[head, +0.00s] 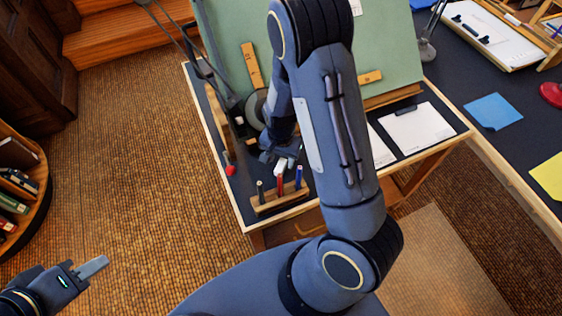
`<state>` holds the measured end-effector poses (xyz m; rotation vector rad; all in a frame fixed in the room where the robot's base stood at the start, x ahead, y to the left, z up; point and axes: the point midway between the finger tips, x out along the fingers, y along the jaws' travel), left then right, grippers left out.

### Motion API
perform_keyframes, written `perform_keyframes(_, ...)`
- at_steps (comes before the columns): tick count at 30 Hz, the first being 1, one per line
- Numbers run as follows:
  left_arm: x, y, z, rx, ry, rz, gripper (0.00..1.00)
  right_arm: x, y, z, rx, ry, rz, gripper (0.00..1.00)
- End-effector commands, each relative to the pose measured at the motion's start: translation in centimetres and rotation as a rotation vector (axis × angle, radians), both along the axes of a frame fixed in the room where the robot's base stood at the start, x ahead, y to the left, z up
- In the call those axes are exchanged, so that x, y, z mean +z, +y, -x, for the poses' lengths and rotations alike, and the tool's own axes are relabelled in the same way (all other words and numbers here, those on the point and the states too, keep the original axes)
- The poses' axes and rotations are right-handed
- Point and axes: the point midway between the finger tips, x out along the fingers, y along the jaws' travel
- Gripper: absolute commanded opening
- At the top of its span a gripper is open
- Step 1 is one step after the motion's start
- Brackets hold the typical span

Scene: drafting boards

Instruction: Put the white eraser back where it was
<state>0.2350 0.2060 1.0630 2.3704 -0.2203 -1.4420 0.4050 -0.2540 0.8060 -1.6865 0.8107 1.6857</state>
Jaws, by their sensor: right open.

=======

◆ Your instructions
Quote the preceding listing precisely and completely, omitting its images.

◆ Answer to this task
[head, +0.00s] 
`<state>` holds the measured end-effector poses (xyz m; rotation vector rad; all in a frame fixed in the room where the robot's base stood at the start, x ahead, y to the left, z up; point and axes: the point midway between the finger tips, x out along the fingers, y along the jaws' travel), left then right, grippers left out.

### Motion API
perform_keyframes, written `perform_keyframes(_, ...)`
- at_steps (comes before the columns): tick count at 30 Hz, the first being 1, one per line
- Numbers run as follows:
  left_arm: x, y, z, rx, ry, rz, gripper (0.00..1.00)
  right_arm: x, y, z, rx, ry, rz, gripper (0.00..1.00)
- End-effector commands, each relative to the pose measured at the motion's start: translation in centimetres and rotation as a rotation vector (axis × angle, radians), both along the axes of a frame fixed in the room where the robot's base stood at the start, x ahead, y to the left, z up
- In the call those axes are exchanged, so that x, y, z mean +z, +y, -x, for the poses' lengths and rotations alike, and the tool's own axes are relabelled in the same way (all other words and numbers here, those on the point and the states too, keep the original axes)
- The poses' axes and rotations are right-handed
- Point and axes: the point midway between the finger tips, x out along the fingers, y along the jaws' travel
- Gripper: absolute commanded opening
- At the top of its span a gripper is open
- Step 1 is one step after the motion's start
- Brackets hold the typical span

Scene: drafting boards

Instruction: Put the white eraser back where it was
<state>0.2350 0.2060 1.0630 2.3704 -0.2203 -1.4420 0.4050 -0.2540 0.8060 -1.6865 0.8107 1.6857</state>
Jaws, by their sensor: right open.

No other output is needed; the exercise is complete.